Exercise requirements: Go through the listing and set it down exactly, leaving out its pictures.

------ Supplied material ------

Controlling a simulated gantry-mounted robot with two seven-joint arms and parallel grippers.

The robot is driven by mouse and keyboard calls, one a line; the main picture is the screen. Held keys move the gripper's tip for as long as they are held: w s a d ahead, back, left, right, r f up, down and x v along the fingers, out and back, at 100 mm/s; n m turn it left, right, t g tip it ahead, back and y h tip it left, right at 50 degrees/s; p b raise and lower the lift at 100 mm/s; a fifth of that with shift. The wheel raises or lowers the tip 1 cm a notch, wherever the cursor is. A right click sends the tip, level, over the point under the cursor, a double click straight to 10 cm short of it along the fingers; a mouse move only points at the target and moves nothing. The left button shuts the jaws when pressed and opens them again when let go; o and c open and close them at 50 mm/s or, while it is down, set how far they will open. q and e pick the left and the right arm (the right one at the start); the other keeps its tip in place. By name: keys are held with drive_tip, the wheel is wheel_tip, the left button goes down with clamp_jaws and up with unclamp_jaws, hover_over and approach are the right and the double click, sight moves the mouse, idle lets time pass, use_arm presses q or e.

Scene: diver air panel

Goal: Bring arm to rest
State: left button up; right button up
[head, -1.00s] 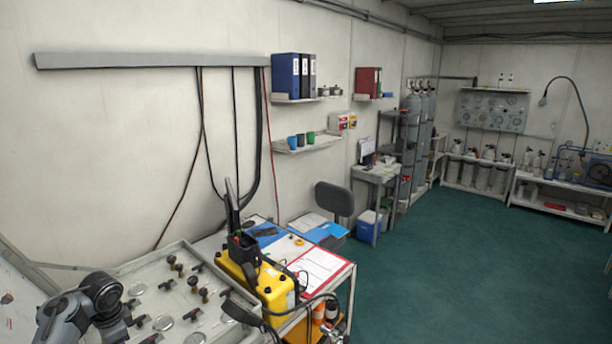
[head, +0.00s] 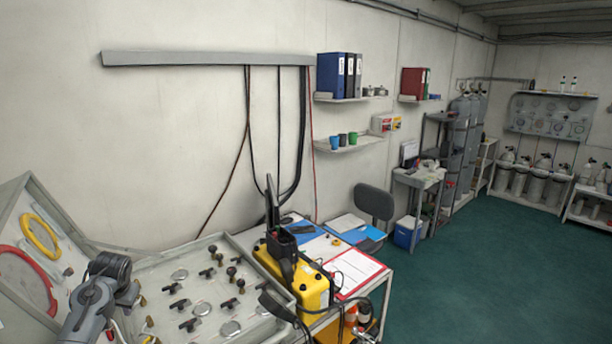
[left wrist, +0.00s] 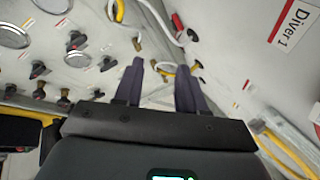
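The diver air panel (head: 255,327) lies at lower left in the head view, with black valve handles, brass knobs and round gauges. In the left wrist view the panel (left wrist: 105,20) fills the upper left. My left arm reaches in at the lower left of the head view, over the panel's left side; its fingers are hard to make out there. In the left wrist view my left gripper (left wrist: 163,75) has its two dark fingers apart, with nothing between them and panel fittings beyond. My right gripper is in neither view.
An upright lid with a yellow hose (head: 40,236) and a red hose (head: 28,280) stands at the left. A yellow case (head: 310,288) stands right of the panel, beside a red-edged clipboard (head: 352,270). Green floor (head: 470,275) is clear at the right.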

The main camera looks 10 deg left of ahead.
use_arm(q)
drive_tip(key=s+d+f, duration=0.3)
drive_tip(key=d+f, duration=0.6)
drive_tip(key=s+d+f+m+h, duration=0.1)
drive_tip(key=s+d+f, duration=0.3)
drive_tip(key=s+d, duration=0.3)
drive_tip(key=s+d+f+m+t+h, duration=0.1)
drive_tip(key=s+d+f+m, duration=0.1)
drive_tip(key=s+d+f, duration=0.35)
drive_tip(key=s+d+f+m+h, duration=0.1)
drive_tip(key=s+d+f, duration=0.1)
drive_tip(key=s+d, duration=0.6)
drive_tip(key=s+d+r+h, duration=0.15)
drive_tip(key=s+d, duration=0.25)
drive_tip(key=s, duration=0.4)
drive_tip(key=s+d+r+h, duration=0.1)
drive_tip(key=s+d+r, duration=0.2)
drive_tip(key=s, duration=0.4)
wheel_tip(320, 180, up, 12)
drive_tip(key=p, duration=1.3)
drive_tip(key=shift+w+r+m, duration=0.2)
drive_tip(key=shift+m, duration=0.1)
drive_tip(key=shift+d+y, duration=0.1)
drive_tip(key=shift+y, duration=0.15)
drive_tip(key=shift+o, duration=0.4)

------

The reply:
Controlling a simulated gantry-mounted robot with two seven-joint arms and parallel grippers.

The robot is driven by mouse and keyboard calls, one a line; the main picture is the screen. Held keys move the gripper's tip for as long as they are held: w s a d ahead, back, left, right, r f up, down and x v along the fingers, out and back, at 100 mm/s; n m turn it left, right, t g tip it ahead, back and y h tip it left, right at 50 degrees/s; p b raise and lower the lift at 100 mm/s; a fifth of that with shift. The wheel raises or lowers the tip 1 cm a notch, wherever the cursor is. A right click sends the tip, level, over the point under the cursor, a double click straight to 10 cm short of it along the fingers; a mouse move only points at the target and moves nothing. The left button shuts the jaws when pressed and opens them again when let go; o and c open and close them at 50 mm/s or, while it is down, set how far they will open. q and e pick the left and the right arm (the right one at the start); the other keeps its tip in place. By name: keys are held with drive_tip, the wheel is wheel_tip, the left button goes down with clamp_jaws and up with unclamp_jaws, hover_over and approach are the right and the double click, sight moves the mouse, idle lets time pass, use_arm presses q or e.

Scene: diver air panel

Goal: Bring arm to rest
State: left button up; right button up
[head, -1.00s] 
[head, +0.00s] 
[left wrist, +0.00s] 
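The diver air panel (head: 255,327) lies at lower left in the head view, with black valve handles, brass knobs and round gauges. In the left wrist view the panel (left wrist: 105,20) fills the upper left. My left arm reaches in at the lower left of the head view, over the panel's left side; its fingers are hard to make out there. In the left wrist view my left gripper (left wrist: 163,75) has its two dark fingers apart, with nothing between them and panel fittings beyond. My right gripper is in neither view.
An upright lid with a yellow hose (head: 40,236) and a red hose (head: 28,280) stands at the left. A yellow case (head: 310,288) stands right of the panel, beside a red-edged clipboard (head: 352,270). Green floor (head: 470,275) is clear at the right.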

The main camera looks 10 deg left of ahead.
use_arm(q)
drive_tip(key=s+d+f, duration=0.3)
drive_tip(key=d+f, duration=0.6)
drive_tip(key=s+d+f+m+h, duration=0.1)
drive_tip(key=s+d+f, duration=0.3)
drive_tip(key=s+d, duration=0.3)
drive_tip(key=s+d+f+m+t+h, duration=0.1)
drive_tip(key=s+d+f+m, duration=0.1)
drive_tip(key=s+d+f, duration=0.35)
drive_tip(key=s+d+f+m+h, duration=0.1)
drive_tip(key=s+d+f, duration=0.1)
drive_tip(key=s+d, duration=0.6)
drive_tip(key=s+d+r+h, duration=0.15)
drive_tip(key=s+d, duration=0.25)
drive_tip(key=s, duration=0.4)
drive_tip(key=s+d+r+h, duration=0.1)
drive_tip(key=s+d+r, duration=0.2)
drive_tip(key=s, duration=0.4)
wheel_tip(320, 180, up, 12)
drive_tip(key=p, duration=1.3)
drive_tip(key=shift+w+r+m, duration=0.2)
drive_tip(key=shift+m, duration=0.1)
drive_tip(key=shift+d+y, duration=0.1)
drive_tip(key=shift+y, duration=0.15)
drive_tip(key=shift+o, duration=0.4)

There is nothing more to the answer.